DATA EXTRACT ->
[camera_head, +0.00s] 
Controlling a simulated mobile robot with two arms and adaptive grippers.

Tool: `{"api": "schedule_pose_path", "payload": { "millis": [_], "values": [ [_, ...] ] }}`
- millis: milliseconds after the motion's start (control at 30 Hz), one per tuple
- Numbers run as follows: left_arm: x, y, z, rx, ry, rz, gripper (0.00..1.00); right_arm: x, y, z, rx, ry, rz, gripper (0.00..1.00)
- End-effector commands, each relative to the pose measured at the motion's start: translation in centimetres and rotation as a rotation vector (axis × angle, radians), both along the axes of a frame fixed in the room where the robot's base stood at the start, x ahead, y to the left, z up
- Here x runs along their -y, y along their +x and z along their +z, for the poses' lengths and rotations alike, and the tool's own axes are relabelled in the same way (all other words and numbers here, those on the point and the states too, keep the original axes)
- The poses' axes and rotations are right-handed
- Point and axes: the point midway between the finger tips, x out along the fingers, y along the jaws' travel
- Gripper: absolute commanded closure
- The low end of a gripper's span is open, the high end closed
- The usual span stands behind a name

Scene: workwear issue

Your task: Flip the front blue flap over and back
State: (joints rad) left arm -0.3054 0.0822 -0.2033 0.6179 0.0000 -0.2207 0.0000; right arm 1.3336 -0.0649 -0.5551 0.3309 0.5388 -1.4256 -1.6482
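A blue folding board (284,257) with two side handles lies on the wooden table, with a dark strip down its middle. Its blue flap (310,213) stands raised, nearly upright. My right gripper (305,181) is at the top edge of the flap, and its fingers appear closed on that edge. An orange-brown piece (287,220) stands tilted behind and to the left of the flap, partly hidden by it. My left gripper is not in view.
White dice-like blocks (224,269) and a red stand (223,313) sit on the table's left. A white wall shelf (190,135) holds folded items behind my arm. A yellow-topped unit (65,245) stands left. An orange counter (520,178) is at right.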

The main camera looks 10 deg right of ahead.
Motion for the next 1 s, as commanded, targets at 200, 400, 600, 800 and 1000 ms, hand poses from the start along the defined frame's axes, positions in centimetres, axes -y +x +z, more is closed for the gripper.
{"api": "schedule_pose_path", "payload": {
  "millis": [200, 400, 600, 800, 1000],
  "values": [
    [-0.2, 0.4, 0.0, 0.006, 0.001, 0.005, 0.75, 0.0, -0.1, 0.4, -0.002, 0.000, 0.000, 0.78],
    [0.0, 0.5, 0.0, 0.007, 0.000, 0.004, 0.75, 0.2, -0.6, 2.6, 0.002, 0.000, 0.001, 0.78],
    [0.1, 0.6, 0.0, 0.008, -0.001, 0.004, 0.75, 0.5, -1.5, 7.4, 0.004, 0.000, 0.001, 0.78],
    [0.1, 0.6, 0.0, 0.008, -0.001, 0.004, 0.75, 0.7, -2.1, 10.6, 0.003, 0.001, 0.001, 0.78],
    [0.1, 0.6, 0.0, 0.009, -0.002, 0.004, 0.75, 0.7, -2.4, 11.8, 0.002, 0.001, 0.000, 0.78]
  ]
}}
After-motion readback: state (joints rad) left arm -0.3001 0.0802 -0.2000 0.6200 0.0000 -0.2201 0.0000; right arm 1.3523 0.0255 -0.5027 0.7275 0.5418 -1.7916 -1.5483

WHAT IS BEING ASKED -> Transcribe all lines as written.

SOLUTION TO THE EXERCISE ->
[camera_head, +0.00s] 
Controlling a simulated mobile robot with two arms and adaptive grippers.

Tool: `{"api": "schedule_pose_path", "payload": { "millis": [_], "values": [ [_, ...] ] }}`
- millis: milliseconds after the motion's start (control at 30 Hz), one per tuple
- Numbers run as follows: left_arm: x, y, z, rx, ry, rz, gripper (0.00..1.00); right_arm: x, y, z, rx, ry, rz, gripper (0.00..1.00)
- End-effector commands, each relative to the pose measured at the motion's start: translation in centimetres and rotation as a rotation vector (axis × angle, radians), both along the axes of a frame fixed in the room where the robot's base stood at the start, x ahead, y to the left, z up
- Here x runs along their -y, y along their +x and z along their +z, for the poses' lengths and rotations alike, and the tool's own axes are relabelled in the same way (all other words and numbers here, those on the point and the states too, keep the original axes)
- The poses' axes and rotations are right-handed
- Point and axes: the point midway between the finger tips, x out along the fingers, y along the jaws' travel
- Gripper: absolute commanded closure
- The low end of a gripper's span is open, the high end closed
- The usual span stands behind a name

Scene: workwear issue

Your task: Flip the front blue flap over and back
State: (joints rad) left arm -0.3054 0.0822 -0.2033 0.6179 0.0000 -0.2207 0.0000; right arm 1.3336 -0.0649 -0.5551 0.3309 0.5388 -1.4256 -1.6482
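A blue folding board (284,257) with two side handles lies on the wooden table, with a dark strip down its middle. Its blue flap (310,213) stands raised, nearly upright. My right gripper (305,181) is at the top edge of the flap, and its fingers appear closed on that edge. An orange-brown piece (287,220) stands tilted behind and to the left of the flap, partly hidden by it. My left gripper is not in view.
White dice-like blocks (224,269) and a red stand (223,313) sit on the table's left. A white wall shelf (190,135) holds folded items behind my arm. A yellow-topped unit (65,245) stands left. An orange counter (520,178) is at right.

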The main camera looks 10 deg right of ahead.
Motion for the next 1 s, as commanded, targets at 200, 400, 600, 800 and 1000 ms, hand poses from the start along the defined frame's axes, positions in centimetres, axes -y +x +z, more is closed for the gripper.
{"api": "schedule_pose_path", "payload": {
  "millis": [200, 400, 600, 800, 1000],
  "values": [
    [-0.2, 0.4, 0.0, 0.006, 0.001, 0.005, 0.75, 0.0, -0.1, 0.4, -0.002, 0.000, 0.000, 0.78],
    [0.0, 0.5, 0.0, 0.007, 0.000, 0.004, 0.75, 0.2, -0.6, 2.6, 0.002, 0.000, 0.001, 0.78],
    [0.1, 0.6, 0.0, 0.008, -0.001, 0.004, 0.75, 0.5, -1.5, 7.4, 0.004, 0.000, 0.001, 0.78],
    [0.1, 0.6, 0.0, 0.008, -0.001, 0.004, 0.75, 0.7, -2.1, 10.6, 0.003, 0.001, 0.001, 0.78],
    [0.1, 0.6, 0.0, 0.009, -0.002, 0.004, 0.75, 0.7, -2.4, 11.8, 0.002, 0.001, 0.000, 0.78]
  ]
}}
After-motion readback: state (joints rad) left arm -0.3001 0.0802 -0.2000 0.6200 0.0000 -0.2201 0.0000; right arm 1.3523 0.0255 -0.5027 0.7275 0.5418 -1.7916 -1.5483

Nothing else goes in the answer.